::: Dataset :::

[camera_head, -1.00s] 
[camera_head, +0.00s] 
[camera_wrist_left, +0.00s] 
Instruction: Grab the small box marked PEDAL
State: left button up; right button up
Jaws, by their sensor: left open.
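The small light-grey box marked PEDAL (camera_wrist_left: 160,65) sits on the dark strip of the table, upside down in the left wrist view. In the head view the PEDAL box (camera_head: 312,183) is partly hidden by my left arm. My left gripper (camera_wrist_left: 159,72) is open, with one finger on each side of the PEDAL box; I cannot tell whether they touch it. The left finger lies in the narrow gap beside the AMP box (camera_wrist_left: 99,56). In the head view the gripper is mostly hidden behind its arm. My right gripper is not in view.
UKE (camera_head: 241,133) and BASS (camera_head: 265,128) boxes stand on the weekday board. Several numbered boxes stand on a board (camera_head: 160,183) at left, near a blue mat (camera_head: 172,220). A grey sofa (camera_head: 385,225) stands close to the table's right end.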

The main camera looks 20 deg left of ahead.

:::
::: Dataset :::

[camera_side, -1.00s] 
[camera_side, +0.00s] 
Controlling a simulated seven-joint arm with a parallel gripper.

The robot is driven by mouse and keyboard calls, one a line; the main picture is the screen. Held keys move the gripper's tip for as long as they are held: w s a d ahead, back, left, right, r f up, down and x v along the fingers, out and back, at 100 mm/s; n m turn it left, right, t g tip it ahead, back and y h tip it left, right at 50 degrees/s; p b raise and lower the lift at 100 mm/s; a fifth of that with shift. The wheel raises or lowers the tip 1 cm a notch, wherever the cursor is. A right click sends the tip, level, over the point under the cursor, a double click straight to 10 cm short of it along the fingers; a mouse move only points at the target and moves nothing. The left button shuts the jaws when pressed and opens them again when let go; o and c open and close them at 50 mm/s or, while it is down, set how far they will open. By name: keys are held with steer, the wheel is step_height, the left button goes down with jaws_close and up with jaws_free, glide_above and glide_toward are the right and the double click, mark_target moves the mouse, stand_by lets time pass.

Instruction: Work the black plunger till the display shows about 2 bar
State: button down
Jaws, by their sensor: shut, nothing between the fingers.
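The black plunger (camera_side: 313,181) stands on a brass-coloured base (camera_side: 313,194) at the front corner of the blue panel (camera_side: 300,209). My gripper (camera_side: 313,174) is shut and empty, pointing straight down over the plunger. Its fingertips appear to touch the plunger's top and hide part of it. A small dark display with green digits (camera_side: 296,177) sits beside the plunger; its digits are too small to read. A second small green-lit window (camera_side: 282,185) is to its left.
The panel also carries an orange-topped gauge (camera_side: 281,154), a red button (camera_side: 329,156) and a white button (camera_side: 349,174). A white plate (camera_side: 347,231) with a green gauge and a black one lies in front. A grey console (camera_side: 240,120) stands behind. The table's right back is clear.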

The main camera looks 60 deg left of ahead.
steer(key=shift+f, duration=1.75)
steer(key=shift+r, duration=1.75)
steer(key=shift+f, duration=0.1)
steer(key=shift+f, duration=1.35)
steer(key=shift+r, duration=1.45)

:::

» Directions: Go through the records and copy each line with "State" in it.

» Output below:
State: left button up; right button up
State: button down

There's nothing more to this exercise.